Walter Anthony thinks rainwater may be pooling above a layer of impermeable permafrost, creating the conditions for methane production.
After about 20 minutes of searching, we finally find what we’re looking for. Evans points it out.
The bubble is sort of flat, not like the bigger ones that Evans has described as beach balls that bulge up out of the ground. But when you tap the ground with your foot, you can definitely tell that it’s not normal grass. It wobbles like Jell-O. “It’s kind of like an air mattress,” Walter Anthony’s colleague Philip Hanke said.
“Or a water bed,” Evans added.
Using a syringe, a sawed off plastic bottle and a few other tools they rig on the spot, Walter Anthony and her team collect several vials of methane gas. She’ll use those samples to confirm that the methane really does come from thawed organic matter in the permafrost. She’s pretty sure it does, based on the obvious permafrost thaw all around us.

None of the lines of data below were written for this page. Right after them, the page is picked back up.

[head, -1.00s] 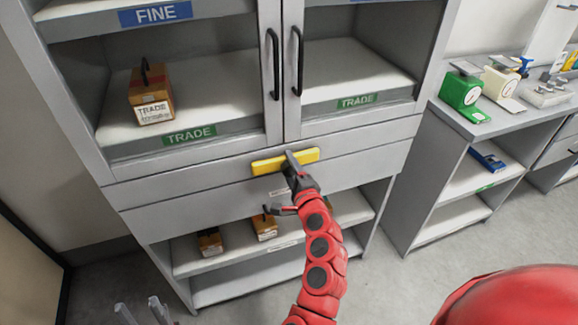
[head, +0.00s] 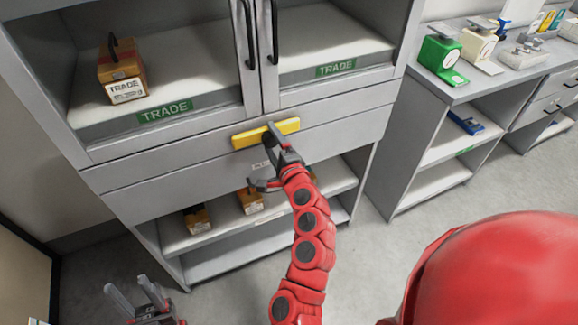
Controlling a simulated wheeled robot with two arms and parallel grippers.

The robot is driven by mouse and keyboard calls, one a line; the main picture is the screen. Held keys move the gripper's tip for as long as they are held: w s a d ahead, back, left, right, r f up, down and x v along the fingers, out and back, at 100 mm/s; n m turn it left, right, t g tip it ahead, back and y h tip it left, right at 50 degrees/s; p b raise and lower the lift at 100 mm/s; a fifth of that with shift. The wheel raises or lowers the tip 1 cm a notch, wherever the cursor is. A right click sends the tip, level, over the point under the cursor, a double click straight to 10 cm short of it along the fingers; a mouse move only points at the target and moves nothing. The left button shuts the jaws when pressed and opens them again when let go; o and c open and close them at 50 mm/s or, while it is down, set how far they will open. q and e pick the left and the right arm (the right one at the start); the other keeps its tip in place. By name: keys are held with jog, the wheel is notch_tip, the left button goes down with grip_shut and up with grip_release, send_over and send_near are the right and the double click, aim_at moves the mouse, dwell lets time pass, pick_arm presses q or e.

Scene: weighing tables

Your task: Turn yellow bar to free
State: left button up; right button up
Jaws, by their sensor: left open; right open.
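The yellow bar (head: 247,137) lies level across the grey cabinet front, just below the two doors. My right gripper (head: 264,158) is open in front of it. Its upper finger overlaps the middle of the bar, and its lower finger hangs below the bar, in front of the lower panel. I cannot tell whether the upper finger touches the bar. My left gripper (head: 130,302) is open and empty at the lower left, well away from the bar.
The cabinet's black door handles (head: 248,35) stand above the bar. A brown TRADE box (head: 122,75) sits inside on the left. Small brown boxes (head: 197,220) stand on the open shelf below. A side bench (head: 470,88) holds a green scale (head: 440,57). Floor between is clear.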

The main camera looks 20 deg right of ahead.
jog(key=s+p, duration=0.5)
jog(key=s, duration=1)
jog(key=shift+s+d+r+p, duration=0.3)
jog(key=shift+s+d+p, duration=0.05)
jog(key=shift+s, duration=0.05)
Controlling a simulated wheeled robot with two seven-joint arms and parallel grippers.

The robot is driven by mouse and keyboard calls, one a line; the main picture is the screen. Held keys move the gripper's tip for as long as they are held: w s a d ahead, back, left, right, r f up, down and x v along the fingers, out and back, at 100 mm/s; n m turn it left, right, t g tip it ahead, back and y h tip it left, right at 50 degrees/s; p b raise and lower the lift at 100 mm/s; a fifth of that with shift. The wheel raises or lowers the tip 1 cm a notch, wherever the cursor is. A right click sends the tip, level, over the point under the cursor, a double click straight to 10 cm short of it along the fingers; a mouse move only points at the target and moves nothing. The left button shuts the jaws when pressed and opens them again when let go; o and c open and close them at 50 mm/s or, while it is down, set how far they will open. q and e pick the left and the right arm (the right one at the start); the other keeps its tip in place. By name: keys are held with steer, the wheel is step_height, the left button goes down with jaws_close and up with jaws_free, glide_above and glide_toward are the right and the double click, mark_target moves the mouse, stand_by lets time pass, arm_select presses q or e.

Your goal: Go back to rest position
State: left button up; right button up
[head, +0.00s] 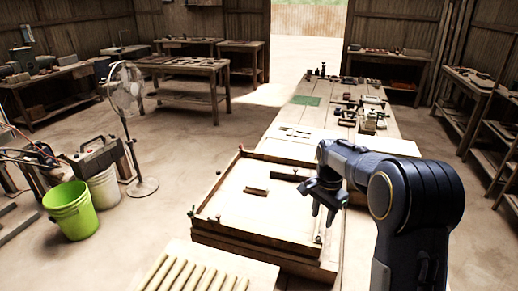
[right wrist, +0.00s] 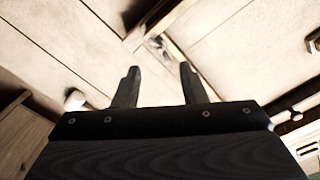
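My right gripper (head: 324,207) hangs over the right edge of the wooden tile press tray (head: 215,245) in the head view. In the right wrist view its two fingers (right wrist: 158,85) stand apart with nothing between them. A metal rod or latch part (head: 319,232) lies along the tray's right side below the fingers. Whether the fingers touch it cannot be told. My left gripper is not in the head view.
A long wooden table (head: 290,130) with tools and a green mat (head: 305,100) runs to the back. Inside the tray lie a small brown block (head: 256,191) and a dark bar (head: 288,175). A slatted rack (head: 195,272) is at the front. A green bucket (head: 70,211) and fan (head: 125,90) stand left.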

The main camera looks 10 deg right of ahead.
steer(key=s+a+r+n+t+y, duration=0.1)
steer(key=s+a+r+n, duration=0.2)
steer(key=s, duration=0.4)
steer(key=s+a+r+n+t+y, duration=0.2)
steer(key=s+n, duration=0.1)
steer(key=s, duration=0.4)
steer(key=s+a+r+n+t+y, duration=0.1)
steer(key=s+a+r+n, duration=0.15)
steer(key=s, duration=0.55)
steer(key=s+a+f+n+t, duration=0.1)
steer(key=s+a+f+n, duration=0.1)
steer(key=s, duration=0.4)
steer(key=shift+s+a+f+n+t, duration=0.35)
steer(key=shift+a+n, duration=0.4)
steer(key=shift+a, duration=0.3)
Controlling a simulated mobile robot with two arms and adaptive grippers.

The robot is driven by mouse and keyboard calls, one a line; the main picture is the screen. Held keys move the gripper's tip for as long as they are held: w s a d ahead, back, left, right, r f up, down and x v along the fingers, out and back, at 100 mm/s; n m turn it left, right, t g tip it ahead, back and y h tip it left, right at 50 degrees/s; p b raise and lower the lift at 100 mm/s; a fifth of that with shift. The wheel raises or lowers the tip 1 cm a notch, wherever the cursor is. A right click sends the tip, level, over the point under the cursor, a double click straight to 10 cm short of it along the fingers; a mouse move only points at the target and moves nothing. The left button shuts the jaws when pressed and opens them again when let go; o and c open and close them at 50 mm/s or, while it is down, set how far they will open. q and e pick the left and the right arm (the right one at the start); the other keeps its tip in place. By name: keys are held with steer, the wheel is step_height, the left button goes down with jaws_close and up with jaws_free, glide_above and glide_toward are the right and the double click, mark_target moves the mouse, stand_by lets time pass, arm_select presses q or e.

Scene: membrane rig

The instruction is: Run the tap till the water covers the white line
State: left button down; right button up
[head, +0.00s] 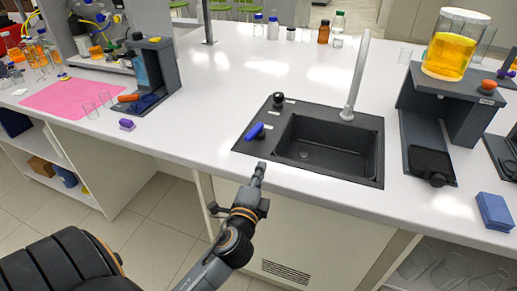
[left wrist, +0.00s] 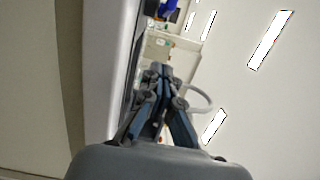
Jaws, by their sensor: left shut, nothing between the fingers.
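The black sink (head: 330,148) is set into the white counter. A grey tap (head: 357,80) stands at its back right, and I see no water running from it. A blue lever (head: 254,131) and a black knob (head: 278,99) sit on the sink's left ledge. The basin looks empty apart from its drain, and I cannot make out a white line. My left gripper (head: 260,170) is shut and empty at the counter's front edge, in front of the blue lever and apart from it. The shut fingers also show in the left wrist view (left wrist: 160,72). My right gripper is out of view.
A dark stand with a beaker of yellow liquid (head: 449,55) is right of the sink. Blue boxes (head: 494,211) lie at the front right. A dark rig (head: 155,75) and a pink mat (head: 75,97) are on the left.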

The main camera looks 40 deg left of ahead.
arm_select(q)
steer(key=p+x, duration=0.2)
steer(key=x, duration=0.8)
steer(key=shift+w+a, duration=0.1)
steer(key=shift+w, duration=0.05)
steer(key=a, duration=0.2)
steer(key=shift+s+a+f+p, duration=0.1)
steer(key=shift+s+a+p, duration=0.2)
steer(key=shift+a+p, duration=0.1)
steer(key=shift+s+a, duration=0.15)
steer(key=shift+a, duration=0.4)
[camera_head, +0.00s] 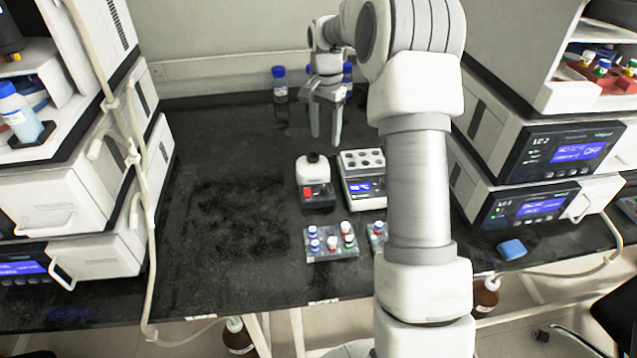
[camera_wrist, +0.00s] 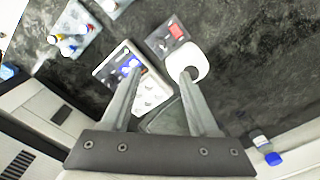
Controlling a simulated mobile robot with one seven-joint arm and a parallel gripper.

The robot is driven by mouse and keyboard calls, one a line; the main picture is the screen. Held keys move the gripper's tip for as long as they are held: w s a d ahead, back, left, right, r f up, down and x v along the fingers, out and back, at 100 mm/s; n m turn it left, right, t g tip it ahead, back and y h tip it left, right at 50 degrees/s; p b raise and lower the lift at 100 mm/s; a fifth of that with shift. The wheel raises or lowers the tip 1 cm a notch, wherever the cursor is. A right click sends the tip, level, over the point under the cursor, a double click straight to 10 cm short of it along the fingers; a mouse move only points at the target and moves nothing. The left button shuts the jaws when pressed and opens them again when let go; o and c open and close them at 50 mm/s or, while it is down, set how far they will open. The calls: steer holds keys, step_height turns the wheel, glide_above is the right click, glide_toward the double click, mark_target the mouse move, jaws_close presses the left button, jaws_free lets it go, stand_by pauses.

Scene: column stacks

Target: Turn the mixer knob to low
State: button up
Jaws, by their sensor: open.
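The mixer (camera_head: 316,192) is a small white unit with a dark front and a red patch, standing on the black bench; a small dark-topped head sits on it. In the wrist view the mixer (camera_wrist: 165,38) shows its red patch and round white top. I cannot make out the knob or its setting. My gripper (camera_head: 326,138) points down behind and above the mixer, apart from it. In the wrist view my gripper (camera_wrist: 159,72) is open and empty, its right fingertip overlapping the mixer's white top and its left fingertip overlapping the neighbouring heating block.
The heating block (camera_head: 358,188) with a blue display stands close to the mixer's right. A vial rack (camera_head: 322,252) is in front. Blue-capped bottles (camera_head: 280,88) stand at the back. Column stacks with instruments (camera_head: 548,155) flank the bench. The bench left of the mixer is clear.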

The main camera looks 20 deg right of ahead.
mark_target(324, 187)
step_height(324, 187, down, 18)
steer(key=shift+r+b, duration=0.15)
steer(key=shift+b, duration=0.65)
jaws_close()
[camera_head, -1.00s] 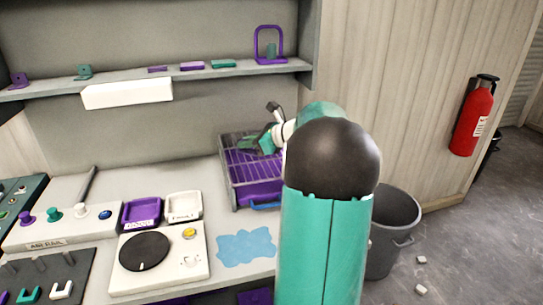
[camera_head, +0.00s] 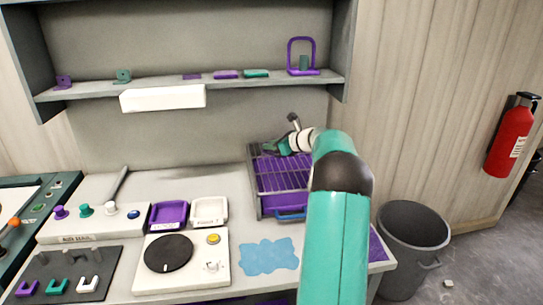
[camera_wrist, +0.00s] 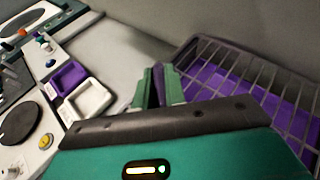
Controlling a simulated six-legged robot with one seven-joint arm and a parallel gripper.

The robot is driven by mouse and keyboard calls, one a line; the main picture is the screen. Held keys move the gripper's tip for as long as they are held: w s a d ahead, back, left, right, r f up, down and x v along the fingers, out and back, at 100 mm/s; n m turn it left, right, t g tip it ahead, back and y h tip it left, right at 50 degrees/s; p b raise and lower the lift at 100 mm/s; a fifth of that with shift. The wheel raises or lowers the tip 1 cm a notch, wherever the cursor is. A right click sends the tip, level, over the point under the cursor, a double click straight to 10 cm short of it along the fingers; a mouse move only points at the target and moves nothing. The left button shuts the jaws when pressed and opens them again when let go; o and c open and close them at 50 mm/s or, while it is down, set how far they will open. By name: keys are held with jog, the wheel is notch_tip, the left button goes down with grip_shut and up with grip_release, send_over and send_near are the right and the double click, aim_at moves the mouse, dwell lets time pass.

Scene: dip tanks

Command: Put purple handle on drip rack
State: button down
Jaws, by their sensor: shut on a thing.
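The drip rack (camera_head: 256,188) is a grey wire basket over a purple tray, at the right end of the bench. In the wrist view it fills the right side (camera_wrist: 228,92). My gripper (camera_wrist: 157,92) has green fingers shut on a narrow purple piece, the purple handle (camera_wrist: 158,80). Most of the handle is hidden between the fingers. In the head view my gripper (camera_head: 279,147) is at the back of the rack. In the wrist view the fingers appear just left of the rack's side. I cannot tell whether the handle touches the rack.
A blue cloth-like patch (camera_head: 268,255) lies in front of the rack. Purple (camera_head: 168,226) and white (camera_head: 210,224) trays stand left of it, behind a unit with a black disc (camera_head: 168,253). A shelf (camera_head: 130,91) runs above. A grey bin (camera_head: 412,236) stands right of the bench.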

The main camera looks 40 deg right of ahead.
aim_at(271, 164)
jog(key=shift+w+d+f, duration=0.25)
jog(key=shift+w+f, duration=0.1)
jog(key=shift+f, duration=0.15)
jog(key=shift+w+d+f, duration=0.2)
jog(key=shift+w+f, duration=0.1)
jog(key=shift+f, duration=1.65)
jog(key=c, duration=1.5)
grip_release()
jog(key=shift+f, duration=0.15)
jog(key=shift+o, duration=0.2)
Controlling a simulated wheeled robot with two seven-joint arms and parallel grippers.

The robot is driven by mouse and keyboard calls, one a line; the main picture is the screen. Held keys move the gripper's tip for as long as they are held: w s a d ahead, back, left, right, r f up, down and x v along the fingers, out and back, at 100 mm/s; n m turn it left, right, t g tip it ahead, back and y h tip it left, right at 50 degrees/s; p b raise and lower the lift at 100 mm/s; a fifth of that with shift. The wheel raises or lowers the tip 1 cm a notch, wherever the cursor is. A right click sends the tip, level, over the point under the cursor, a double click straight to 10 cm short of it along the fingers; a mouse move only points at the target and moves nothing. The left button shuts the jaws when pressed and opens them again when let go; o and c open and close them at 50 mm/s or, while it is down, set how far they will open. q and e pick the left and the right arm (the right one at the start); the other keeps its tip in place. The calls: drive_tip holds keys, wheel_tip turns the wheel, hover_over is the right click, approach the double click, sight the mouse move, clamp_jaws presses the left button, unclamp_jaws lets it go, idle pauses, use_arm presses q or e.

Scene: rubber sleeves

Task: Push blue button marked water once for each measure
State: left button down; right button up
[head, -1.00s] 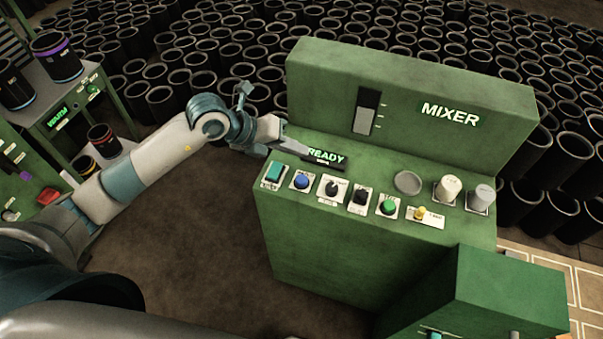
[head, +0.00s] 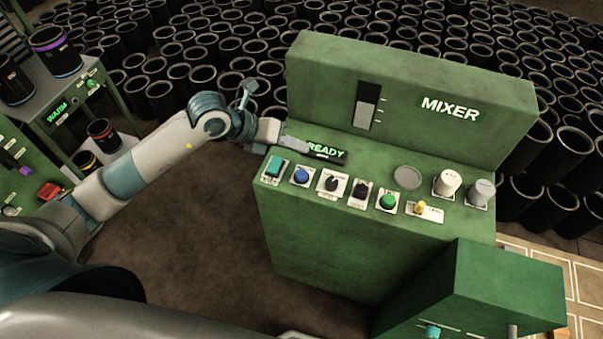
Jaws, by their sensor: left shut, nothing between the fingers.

But why is the methane forming bubbles?
Walter Anthony cuts up a square of the soil to take a look at what’s underneath.
“It’s probably that little silt layer right there,” Walter Anthony said, pointing.
Walter Anthony hypothesizes that the density and fineness of the silt combined with the layer of grass could make it hard for the methane to escape. All the traffic the golf course gets could be part of it too, compressing the top layer to make it even denser.
That’s all interesting to Walter Anthony, but what she’s really curious about is if this phenomenon is happening elsewhere on land.
“It’s an area that I and some other colleagues have started thinking about: can you get methane forming in terrestrial environments? But it’s a very new area of science,” Walter Anthony said.
It’s a new area of science because grasslands and boreal forests are thought of as places where greenhouse gases are absorbed, not released. But as permafrost thaw increases in the Interior — releasing more trapped carbon — Walter Anthony wonders if that’s changing. That would be really important for scientists to document and build into climate models, since potential emissions from the ground could contribute to global warming.
Walter Anthony says that none of this is definitive yet, but that’s why it merits further study.
Her next step?
“I’m probably going to go hiking through the woods… and look for some gas bubbles,” Walter Anthony says.